After getting rid of dev-dependencies we still don't have a DAG of crates. Unfortunately it's possible for crates to have loops where they optionally depend on each other. Normally this is fine because you don't activate all the optional deps that result in a loop appearing in a project, but I found one example where activating just a few features gave a loop detected by Cargo:
[dependencies]
clap = "2.33.1"
textwrap = { version = "0.11.0", features = ["hyphenation"] }
num-traits = { version = "0.2.11", features = ["libm"] }
libm = { version = "0.2.1", features = ["rand"] }
rand = { version = "0.6.5", features = ["packed_simd"] }
packed_simd = { version = "0.3.3", features = ["sleef-sys"] }
error: cyclic package dependency: package `atlatl v0.1.2` depends on itself.
Cycle:
package `atlatl v0.1.2`
... which is depended on by `hyphenation v0.7.1`
... which is depended on by `textwrap v0.11.0`
... which is depended on by `clap v2.33.1`
... which is depended on by `bindgen v0.46.0`
... which is depended on by `sleef-sys v0.1.2`
... which is depended on by `packed_simd v0.3.3`
... which is depended on by `rand v0.6.5`
... which is depended on by `libm v0.2.1`
... which is depended on by `num-traits v0.2.11`
... which is depended on by `atlatl v0.1.2`
(Though I think this may still be a false-positive, the sleef-sys -> bindgen
dependency link is a build-dependency, so the textwrap@host
shouldn't
have the hyphenation
feature active. Playing around with -Zfeatures
I wasn't
able to get this successfully built though.)
Whether or not this should be a valid set of dependencies for a build, it still makes the references at the source level a cyclic graph that we can't publish.
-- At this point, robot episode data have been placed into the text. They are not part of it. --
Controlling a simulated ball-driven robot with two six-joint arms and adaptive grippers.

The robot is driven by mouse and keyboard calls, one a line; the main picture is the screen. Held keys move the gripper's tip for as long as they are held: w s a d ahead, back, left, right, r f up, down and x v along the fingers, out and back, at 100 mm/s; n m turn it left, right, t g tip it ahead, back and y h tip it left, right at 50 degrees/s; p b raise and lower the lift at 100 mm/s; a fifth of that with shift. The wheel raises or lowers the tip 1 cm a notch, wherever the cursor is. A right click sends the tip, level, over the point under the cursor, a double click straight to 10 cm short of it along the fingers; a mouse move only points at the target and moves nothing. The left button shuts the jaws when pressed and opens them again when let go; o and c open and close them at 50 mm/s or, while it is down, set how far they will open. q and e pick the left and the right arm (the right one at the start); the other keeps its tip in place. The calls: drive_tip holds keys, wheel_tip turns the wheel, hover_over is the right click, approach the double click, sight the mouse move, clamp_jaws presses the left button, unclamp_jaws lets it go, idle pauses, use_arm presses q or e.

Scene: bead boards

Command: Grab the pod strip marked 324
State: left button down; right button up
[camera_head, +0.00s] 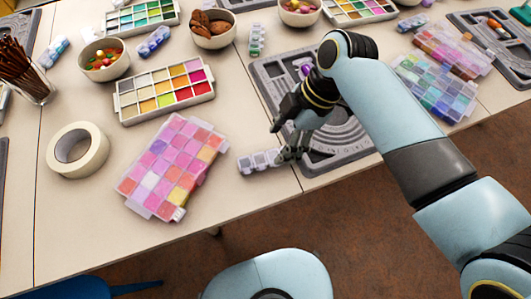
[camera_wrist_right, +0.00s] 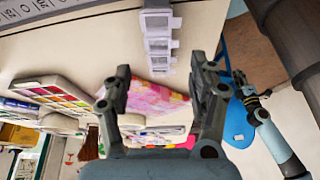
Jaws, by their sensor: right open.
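A pale, translucent pod strip (camera_head: 258,162) with several small lidded compartments lies on the cream table near its front edge, just left of the grey board. It also shows in the right wrist view (camera_wrist_right: 158,38), beyond the fingertips and roughly between them. Any number on it is too small to read. My right gripper (camera_head: 281,142) is open and empty, close to the strip's right end; I cannot tell whether it touches. Its two dark fingers stand apart in the wrist view (camera_wrist_right: 160,82). What looks like my left gripper (camera_wrist_right: 243,88) shows small there; its jaws are unclear.
The grey bead board (camera_head: 340,158) lies under my right arm. A pink bead case (camera_head: 172,168) and a tape roll (camera_head: 77,150) lie to the left. A colour tray (camera_head: 163,87) is behind. Other pod strips (camera_head: 257,40), (camera_head: 154,41) lie farther back.

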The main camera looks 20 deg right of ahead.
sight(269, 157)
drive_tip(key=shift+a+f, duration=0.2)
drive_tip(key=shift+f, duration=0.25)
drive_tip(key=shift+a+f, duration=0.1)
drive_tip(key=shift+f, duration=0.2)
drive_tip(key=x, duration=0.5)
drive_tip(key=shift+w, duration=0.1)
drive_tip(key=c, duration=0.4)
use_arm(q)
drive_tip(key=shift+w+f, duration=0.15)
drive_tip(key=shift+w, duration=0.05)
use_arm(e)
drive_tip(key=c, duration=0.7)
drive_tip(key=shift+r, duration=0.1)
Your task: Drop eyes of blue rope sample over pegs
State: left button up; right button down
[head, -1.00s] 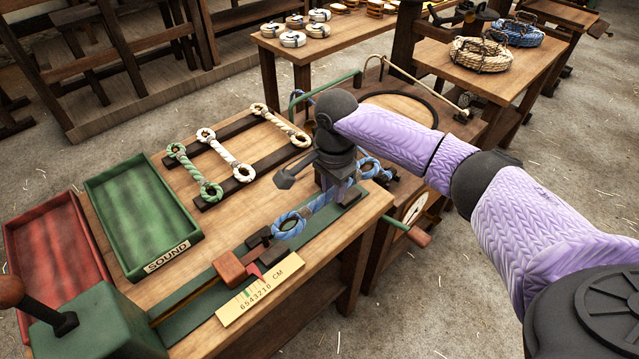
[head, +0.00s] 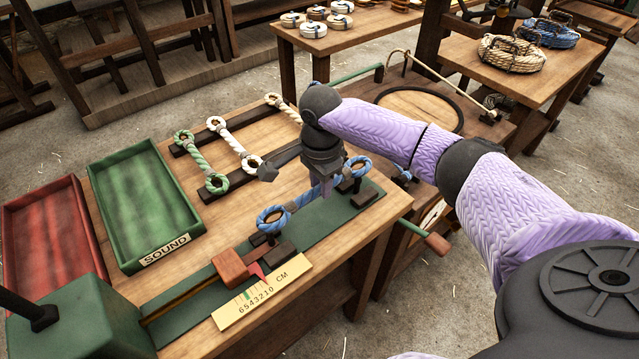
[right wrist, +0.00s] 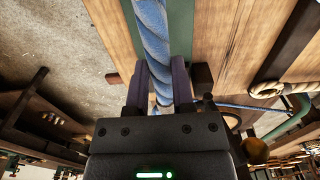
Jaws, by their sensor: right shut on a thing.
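The blue rope sample (head: 298,200) lies across the green bed of the bench gauge, with a left eye (head: 271,219) and a right eye (head: 358,167). My right gripper (head: 326,186) points down and is shut on the rope between the eyes. In the right wrist view the twisted blue rope (right wrist: 152,45) runs between its two fingers. The left eye shows above a dark peg block (head: 284,252) by the red slider. The right eye shows above another dark peg block (head: 366,195). I cannot tell whether either eye is around its peg. My left gripper is out of view.
Green, white and cream rope samples lie on dark rails (head: 228,188) behind. A green SOUND tray (head: 190,225) and a red tray (head: 75,265) stand at left. A yellow centimetre scale (head: 262,293) lies at the front. A round-topped stand (head: 425,112) is beyond the right end.

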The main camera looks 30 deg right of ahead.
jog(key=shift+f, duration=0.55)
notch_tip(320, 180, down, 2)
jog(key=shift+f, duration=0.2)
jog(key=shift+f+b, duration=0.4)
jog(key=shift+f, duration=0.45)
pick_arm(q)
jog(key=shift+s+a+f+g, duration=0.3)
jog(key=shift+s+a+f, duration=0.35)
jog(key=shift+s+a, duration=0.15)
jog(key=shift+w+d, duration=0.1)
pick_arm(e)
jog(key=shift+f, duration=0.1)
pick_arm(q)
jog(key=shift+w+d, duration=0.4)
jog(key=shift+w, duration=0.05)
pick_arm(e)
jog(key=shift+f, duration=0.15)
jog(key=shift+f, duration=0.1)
The solution here is to take the resolved build graph from the top-level crate we're attempting to publish and use that to restrict the allowed dependencies. As we recurse down we strip all optional dependencies that weren't actually activated in the graph (and adjust feature sets by removing all activation of the optional dependencies features, and injecting a dummy feature in case another crate referenced the optional dependency).